E’ Vincenzo Cocozza che scrive all’avvocato De Felice. La risposta sembra compiaciuta: «Azz...numeri da industria. Comunque l’inghippo è stato due clienti stesso nome e cognome e poi quella diceva via Salvator Rosa senza specificare che era Afragola....Vabbé l’importante è che è tutto chiarito....buona serata». Sì, perché di intoppi se ne presentavano quando si facevano «trastole». E’ proprio così che si sente dire in alcune delle intercettazioni finite agli atti. «Voi avete fatto una trastola, avete fatto fare le fotografie per fare una pratica sopra, avete firmato....mo’ è inutile che iat addu nat avvocato...» dice Cocozza al marito di una signora che si era prestata a vendere il finto danno al suo veicolo in cambio di compenso.
SPESA E PIGIONE
Sono queste le motivazioni più frequenti per cui ci si improvvisava falsi testimoni. Dalle intercettazioni emerge anche questo spaccato sociale, e si capisce che quello del falso testimone per tanti era un lavoro. Gli addetti al reclutamento dei finti testimoni pare avessero un bacino ben preciso di persone tra le quali scegliere. C’erano anche precise aree di provenienza: Fuorigrotta e i rioni del centro storico, Sanità, Stella e San Carlo Arena. E più frequentemente la scelta ricadeva su casalinghe e disoccupati. Ogni mattina, all’ingresso degli uffici dei giudici di pace, si riunivano gli aspiranti falsi testimoni che si offrivano di imparare e recitare bene la parte per 100 euro, a volte anche per 50. «Perché aggia fa ‘a spesa» è la motivazione di qualcuno. Tutti i falsi testimoni venivano impiegati seguendo una turnazione in modo da evitare di destare sospetti.
UN RECORD
Ci sono grandi numeri in questa inchiesta. E non soltanto con riferimento al giro di affari. Nel trattare la posizione di Vincenzo Cocozza, accusato di essere una delle menti dei falsi sinistri, gli inquirenti indicano anche una statistica, spiegando che sul suo conto sono emerse 127 ricorrenze nelle quali in ben 117 casi ha avuto il ruolo di danneggiato e tutti i sinistri risultano patrocinati da avvocati tra quelli finiti sotto inchiesta.
SOFTWARE CRACCATO
Una delle prove del presunto inganno consiste nelle perizie.
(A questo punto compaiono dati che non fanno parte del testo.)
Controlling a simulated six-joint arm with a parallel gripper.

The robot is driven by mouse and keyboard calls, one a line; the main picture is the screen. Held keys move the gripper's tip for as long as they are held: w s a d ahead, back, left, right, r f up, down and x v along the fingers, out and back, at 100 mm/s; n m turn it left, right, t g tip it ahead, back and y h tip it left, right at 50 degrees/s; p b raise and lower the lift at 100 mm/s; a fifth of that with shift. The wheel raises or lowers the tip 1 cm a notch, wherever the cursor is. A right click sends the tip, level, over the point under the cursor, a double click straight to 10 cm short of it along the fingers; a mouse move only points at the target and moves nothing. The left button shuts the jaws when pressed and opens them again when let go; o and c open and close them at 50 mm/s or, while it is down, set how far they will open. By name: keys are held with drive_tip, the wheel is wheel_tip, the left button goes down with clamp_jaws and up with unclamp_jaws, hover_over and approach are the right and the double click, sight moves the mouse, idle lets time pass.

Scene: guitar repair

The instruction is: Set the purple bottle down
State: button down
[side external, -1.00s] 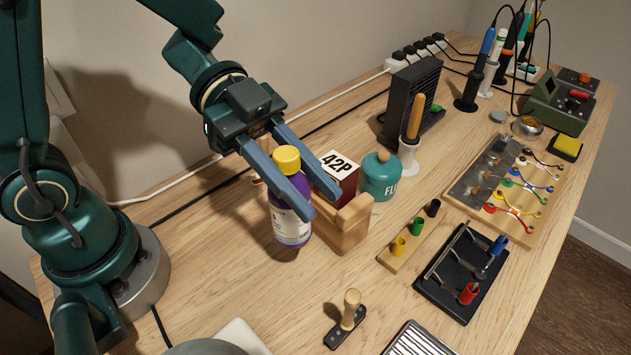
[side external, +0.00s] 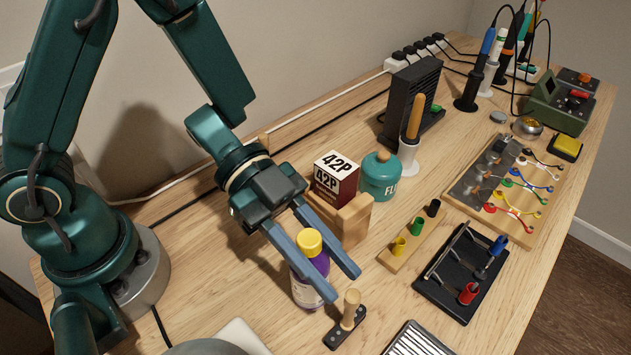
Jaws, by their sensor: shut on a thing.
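The purple bottle (side external: 306,285) has a yellow cap (side external: 309,242) and a white label. It stands upright between the blue fingers of my gripper (side external: 342,284), which is shut on it. The near finger crosses its front and hides part of the body. The bottle is close behind and left of a small wooden-handled tool on a black base (side external: 346,320). I cannot tell whether its bottom touches the table.
A wooden block holder (side external: 345,218) stands behind the bottle, with a 42P box (side external: 336,178) and a teal flux jar (side external: 380,176). A peg strip (side external: 410,237) and a black rack (side external: 462,272) lie to the right. Bare wooden table (side external: 215,285) lies left of the bottle.

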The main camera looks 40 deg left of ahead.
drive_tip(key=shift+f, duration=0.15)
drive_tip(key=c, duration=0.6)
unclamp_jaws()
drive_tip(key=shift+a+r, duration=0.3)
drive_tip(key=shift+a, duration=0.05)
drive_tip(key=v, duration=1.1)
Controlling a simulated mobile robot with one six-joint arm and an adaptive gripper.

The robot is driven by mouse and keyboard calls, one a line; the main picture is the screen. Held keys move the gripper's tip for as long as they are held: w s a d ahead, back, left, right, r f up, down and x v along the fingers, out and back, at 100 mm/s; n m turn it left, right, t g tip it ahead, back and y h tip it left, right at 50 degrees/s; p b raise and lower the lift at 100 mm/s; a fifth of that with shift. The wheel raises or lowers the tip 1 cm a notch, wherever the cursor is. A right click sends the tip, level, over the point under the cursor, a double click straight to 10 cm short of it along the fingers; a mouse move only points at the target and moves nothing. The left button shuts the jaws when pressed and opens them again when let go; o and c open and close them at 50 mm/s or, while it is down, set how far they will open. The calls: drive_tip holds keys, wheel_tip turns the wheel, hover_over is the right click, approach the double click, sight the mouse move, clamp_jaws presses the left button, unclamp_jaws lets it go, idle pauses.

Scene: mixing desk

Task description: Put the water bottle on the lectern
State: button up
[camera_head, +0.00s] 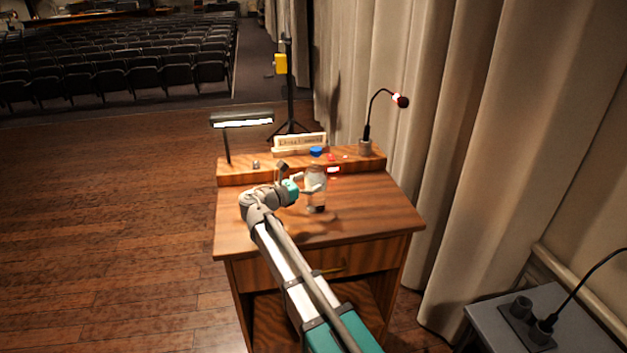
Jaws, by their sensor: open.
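The jaws are open. Whether the fingers touch the bottle is too small to tell. The bottle's left edge is partly hidden by the gripper.
On the back ledge are a reading lamp (241,122), a name plate (300,142) and a gooseneck microphone (369,120). A curtain (470,150) hangs close on the right. A grey table (535,325) with a socket block stands at lower right. Floor on the left is clear.

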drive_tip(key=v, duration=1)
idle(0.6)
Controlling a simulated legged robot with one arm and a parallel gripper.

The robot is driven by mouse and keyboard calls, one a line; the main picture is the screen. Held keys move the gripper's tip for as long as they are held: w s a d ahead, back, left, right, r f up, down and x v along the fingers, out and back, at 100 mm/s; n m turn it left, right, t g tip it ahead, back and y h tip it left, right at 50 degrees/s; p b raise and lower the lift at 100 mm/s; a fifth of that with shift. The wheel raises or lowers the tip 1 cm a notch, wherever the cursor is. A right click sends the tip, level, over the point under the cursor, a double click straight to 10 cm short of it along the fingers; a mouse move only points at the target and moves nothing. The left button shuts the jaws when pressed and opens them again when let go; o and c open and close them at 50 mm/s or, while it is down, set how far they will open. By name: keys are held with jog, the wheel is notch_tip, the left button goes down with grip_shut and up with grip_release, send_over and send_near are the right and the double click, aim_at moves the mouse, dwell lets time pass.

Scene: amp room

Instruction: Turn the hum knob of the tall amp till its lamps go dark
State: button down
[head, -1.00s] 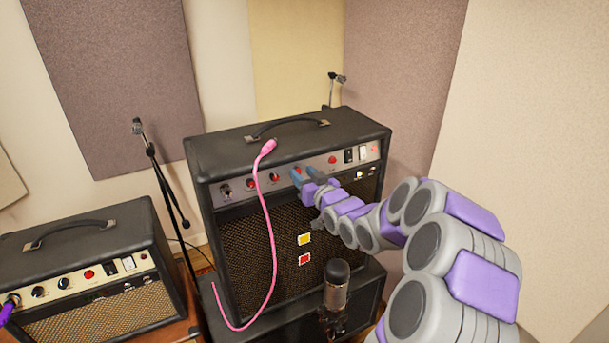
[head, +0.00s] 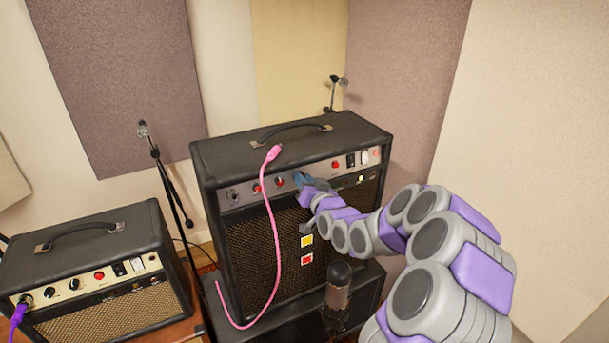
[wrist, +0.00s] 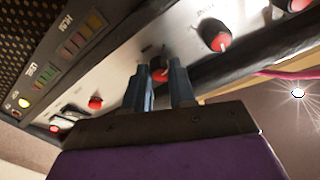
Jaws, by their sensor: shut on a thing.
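The tall amp (head: 290,149) stands at the back, with a grey control panel near its top. My gripper (wrist: 160,76) is shut on a red-capped knob (wrist: 159,68) on that panel, one finger on each side. In the head view my gripper (head: 300,180) covers this knob.
A pink cable (head: 272,225) hangs down the amp's front. A microphone (head: 338,285) stands before it, below my arm. A smaller amp (head: 95,262) is at left.

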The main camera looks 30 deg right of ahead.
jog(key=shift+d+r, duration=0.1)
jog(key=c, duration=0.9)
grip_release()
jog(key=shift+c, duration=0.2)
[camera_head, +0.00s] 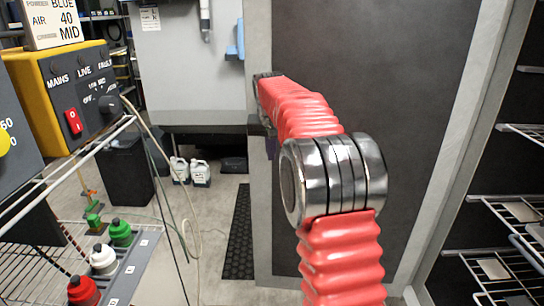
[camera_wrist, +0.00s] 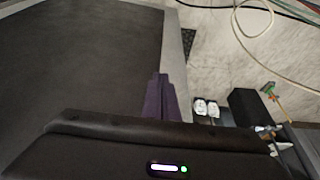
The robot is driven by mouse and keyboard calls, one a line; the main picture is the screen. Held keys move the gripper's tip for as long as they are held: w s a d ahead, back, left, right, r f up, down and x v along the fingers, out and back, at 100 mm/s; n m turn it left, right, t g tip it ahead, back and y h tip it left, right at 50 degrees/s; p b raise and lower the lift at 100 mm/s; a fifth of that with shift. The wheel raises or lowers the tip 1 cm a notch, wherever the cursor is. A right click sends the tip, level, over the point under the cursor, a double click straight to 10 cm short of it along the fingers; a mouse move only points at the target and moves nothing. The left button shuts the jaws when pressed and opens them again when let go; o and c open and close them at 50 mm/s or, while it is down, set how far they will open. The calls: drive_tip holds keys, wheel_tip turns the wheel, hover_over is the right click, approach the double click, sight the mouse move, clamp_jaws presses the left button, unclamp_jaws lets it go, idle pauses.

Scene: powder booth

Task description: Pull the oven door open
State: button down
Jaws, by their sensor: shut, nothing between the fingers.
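A tall dark grey panel with a paler grey border, which looks like the oven door (camera_head: 410,100), fills the middle and right of the head view. It also fills the left of the wrist view (camera_wrist: 80,60). My red arm reaches forward in front of it. My gripper's purple fingers (camera_wrist: 162,98) are shut and empty, by the panel's pale edge in the wrist view. Contact cannot be told. No handle is visible.
Wire racks (camera_head: 510,204) stand in a dark space right of the panel. At left are a yellow control box (camera_head: 62,95) and a wire shelf with bottles (camera_head: 103,259). Hoses hang by a black bin (camera_head: 122,170). White jugs (camera_head: 200,172) stand on the floor behind.

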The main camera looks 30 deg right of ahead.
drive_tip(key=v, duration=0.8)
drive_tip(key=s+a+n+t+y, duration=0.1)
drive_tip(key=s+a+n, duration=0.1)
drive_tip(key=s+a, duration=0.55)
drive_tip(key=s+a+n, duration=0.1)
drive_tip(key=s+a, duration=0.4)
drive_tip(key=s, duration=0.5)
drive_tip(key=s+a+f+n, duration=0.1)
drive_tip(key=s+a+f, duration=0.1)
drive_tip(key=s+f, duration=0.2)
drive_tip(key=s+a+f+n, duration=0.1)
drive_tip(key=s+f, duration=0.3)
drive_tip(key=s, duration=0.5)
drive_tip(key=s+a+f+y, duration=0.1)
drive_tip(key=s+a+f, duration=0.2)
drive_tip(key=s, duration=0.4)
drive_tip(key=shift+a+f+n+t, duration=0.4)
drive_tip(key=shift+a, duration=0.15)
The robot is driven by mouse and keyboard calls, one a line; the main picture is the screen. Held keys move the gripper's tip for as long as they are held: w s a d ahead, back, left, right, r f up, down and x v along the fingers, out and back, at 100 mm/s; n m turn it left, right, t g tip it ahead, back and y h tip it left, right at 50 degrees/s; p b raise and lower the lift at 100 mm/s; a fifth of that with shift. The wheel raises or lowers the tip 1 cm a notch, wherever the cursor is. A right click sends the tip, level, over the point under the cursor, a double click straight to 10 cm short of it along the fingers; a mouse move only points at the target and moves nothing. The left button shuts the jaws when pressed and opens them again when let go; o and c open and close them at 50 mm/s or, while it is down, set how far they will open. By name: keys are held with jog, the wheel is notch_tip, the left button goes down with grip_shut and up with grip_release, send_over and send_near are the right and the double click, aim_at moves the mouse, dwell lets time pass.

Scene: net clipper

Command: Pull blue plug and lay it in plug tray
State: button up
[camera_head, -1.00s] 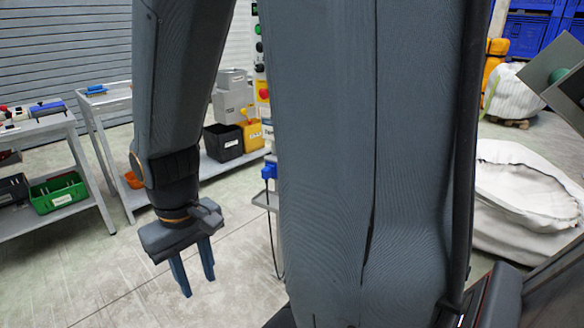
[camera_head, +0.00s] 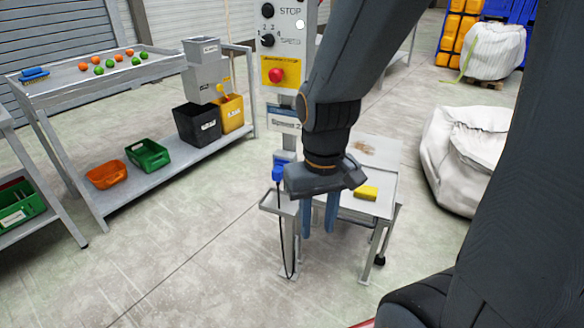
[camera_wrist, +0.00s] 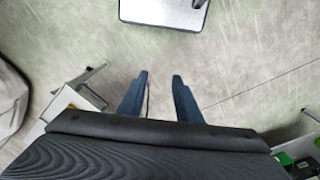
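The blue plug (camera_head: 278,172) sits on the front of the control post, just below its label, with a dark cable (camera_head: 281,240) looping down from it. My gripper's body partly covers the area beside it. The small grey plug tray (camera_head: 268,209) is fixed to the post below the plug and looks empty where it shows. My gripper (camera_head: 318,232) points down, to the right of the plug and tray, with its two blue fingers apart and nothing between them. The wrist view also shows the open fingers (camera_wrist: 160,76) over bare floor; the plug is not recognisable there.
The control panel (camera_head: 287,45) with a red stop button stands above the plug. A small table (camera_head: 384,180) with a yellow block (camera_head: 366,192) is right behind my gripper. A shelf rack (camera_head: 100,80) stands left and a white sack (camera_head: 465,150) right. The left floor is clear.

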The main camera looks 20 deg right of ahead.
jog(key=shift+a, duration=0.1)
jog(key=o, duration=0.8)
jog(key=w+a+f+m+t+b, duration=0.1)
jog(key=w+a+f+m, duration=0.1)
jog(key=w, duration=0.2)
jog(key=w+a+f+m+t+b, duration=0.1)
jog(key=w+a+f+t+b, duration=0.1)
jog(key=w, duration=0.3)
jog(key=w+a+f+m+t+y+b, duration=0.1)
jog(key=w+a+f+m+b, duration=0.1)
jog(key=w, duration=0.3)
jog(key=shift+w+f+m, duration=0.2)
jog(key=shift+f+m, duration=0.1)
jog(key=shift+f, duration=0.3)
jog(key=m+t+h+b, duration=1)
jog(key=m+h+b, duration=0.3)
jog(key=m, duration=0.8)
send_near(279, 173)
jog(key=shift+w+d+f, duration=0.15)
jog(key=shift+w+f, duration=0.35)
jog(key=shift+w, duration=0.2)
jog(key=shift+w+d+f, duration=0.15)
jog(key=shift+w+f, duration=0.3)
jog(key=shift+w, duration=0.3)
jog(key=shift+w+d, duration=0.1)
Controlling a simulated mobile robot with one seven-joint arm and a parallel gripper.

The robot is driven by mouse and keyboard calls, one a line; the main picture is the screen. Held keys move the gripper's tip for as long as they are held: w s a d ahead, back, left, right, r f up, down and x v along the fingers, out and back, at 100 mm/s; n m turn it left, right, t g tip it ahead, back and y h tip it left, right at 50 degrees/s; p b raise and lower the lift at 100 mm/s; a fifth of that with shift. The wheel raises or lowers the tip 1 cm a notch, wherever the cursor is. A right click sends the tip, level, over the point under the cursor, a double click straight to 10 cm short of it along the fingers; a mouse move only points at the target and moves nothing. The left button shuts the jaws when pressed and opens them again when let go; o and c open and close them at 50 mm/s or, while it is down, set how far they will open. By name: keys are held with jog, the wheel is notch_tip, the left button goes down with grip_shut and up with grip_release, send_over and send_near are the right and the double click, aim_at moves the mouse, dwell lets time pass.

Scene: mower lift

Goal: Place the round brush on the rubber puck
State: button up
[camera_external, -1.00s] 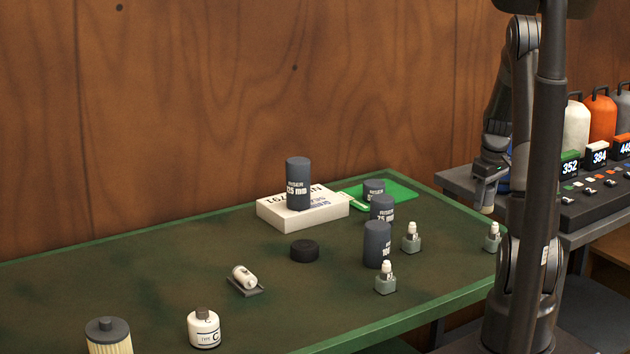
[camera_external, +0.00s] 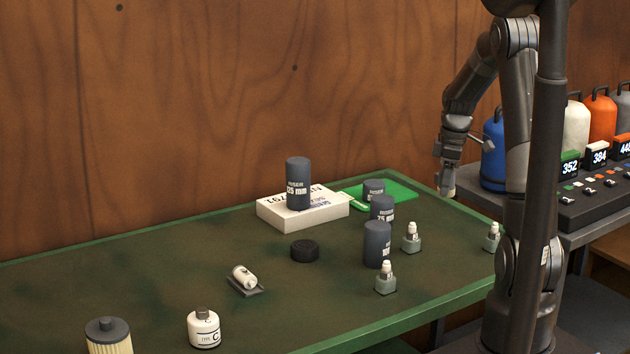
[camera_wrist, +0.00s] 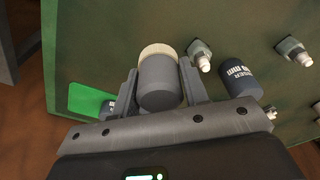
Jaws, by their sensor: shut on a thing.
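My gripper (camera_external: 447,178) is at the far right corner of the green-edged table, above it. In the wrist view my gripper (camera_wrist: 158,85) is shut on the round brush (camera_wrist: 157,82), a grey cylinder with a cream rim at its far end. In the external view the brush is small and mostly merged with the fingers. The rubber puck (camera_external: 304,250), a short black disc, lies on the table in front of the white box, left of and well away from my gripper. Nothing rests on the puck.
A white box (camera_external: 300,212) bears a dark 125 mm riser (camera_external: 298,184). Several dark risers, one here (camera_external: 377,245), stand right of the puck, near small plugs in holders (camera_external: 385,278). A green mat (camera_external: 400,191) lies behind.

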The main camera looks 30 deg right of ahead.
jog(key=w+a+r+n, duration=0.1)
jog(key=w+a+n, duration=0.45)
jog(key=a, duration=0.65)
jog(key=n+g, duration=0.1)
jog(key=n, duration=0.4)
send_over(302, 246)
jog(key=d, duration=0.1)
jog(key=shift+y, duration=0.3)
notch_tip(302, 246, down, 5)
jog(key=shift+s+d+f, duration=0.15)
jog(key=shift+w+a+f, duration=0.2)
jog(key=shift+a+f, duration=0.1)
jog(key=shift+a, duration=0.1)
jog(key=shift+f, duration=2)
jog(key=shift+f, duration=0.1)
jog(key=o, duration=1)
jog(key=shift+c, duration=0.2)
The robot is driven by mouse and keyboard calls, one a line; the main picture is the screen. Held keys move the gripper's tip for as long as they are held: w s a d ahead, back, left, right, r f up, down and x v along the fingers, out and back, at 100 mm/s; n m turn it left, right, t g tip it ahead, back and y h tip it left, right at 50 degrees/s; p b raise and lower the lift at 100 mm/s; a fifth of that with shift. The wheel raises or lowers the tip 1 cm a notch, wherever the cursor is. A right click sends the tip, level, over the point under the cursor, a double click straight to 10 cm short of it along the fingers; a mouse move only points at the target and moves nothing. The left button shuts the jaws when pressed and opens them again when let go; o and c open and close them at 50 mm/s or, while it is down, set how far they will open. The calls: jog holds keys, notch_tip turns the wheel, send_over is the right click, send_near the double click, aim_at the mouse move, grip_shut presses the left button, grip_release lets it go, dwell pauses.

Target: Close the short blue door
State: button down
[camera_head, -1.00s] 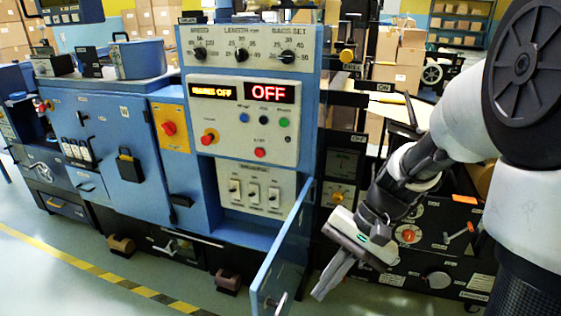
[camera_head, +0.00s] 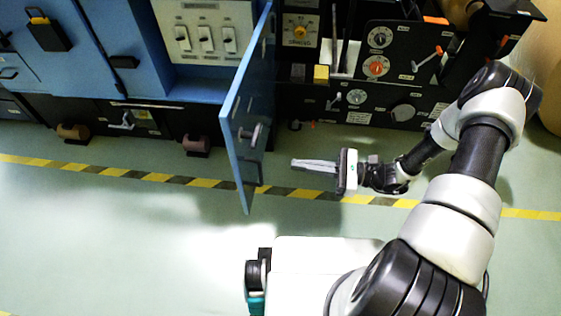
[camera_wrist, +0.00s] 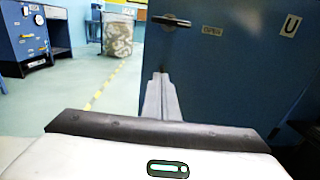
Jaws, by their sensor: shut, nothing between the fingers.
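The short blue door (camera_head: 245,115) stands swung open from the blue machine, with a panel of switches (camera_head: 206,38) exposed to its left. A grey handle (camera_head: 250,134) is on the door face toward my arm. My gripper (camera_head: 293,164) is shut and empty, to the right of the door and apart from it in the head view. In the wrist view the door (camera_wrist: 225,70) fills the right side, with its dark handle (camera_wrist: 172,21) and an "OPEN" label. The closed fingers (camera_wrist: 161,78) point toward its lower left part.
A black machine panel with knobs (camera_head: 376,66) stands behind my gripper. Yellow and black floor tape (camera_head: 160,178) runs in front of the machines. The green floor (camera_head: 120,230) at left is clear. A patterned bin (camera_wrist: 117,36) stands farther off.

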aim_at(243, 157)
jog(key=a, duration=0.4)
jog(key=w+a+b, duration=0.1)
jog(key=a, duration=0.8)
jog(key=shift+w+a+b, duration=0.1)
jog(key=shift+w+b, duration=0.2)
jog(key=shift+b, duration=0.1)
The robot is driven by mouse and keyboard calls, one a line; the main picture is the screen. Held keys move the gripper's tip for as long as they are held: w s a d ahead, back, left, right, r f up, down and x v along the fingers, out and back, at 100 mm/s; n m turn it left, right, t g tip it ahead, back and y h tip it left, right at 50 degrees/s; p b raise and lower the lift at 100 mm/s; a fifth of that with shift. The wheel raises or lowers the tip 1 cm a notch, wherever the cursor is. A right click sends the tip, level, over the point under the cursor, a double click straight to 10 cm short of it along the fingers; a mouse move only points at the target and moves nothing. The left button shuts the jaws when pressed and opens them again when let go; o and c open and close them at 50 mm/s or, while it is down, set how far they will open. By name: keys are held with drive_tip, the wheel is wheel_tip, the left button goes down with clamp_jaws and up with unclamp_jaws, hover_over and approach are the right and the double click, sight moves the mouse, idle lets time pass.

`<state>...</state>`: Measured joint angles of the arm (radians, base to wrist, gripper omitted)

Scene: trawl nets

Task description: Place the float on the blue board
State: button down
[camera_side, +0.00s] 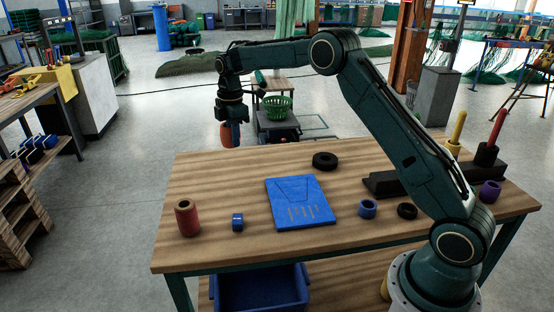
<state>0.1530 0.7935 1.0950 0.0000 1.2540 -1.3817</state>
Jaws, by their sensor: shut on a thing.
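My gripper (231,122) points down past the far edge of the table, left of the middle. It is shut on an orange-red rounded thing, which looks like the float (231,138); its top is hidden by the jaws. The float hangs clear of the table, behind the far edge in the picture. The blue board (299,203) lies flat on the middle of the wooden table (235,185). It bears thin drawn lines and nothing stands on it.
Around the board are a red cylinder (187,219), a small blue spool (237,222), a black ring (325,161), a blue ring (367,209) and another black ring (407,211). A dark base with pegs (384,184) stands at right. A green basket (276,108) is behind the table.

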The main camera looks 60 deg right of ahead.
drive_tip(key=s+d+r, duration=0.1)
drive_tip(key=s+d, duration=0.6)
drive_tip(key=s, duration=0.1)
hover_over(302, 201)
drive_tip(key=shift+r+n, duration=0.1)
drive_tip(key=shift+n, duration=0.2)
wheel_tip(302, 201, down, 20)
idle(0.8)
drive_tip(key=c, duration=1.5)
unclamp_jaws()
Tutte provenivano dalla stessa società. I pm hanno ascoltato il manager dell’azienda: «La nostra è una multinazionale che produce software per compagnie assicurative, periti, carrozzieri e officine meccaniche. Non facciamo perizie e preventivi. Quelle perizie inserite nei fascicoli sono state redatte con un software craccato privo di licenza d’uso». 
PIC INDOLOR
Come lo slogan della famosa siringa indolore, gli indagati al telefono davano rassicurazioni sul loro modo di operare. «Questa è una pic indolor...» dice Megna a Giuseppe Di Vicino per convincerlo a presentarsi come falso testimone. «Ne ho fatte troppe...» replica lui come a voler rifiutare l’ingaggio. «Non ti preoccupare questa è una cosa semplice perché il danneggiato è mio cugino Umberto». 
LA PARENTELA
E spunta anche una parentela che spinge gli inquirenti ad approfondire le indagini ad ampio raggio. Sia uno dei falsi testimoni sia il titolare di un telefono utilizzato da uno degli avvocati indagati risultano imparentati con Mariano Bacio Terracino, assassinato al rione Sanità nel maggio 2009 in un agguato di camorra.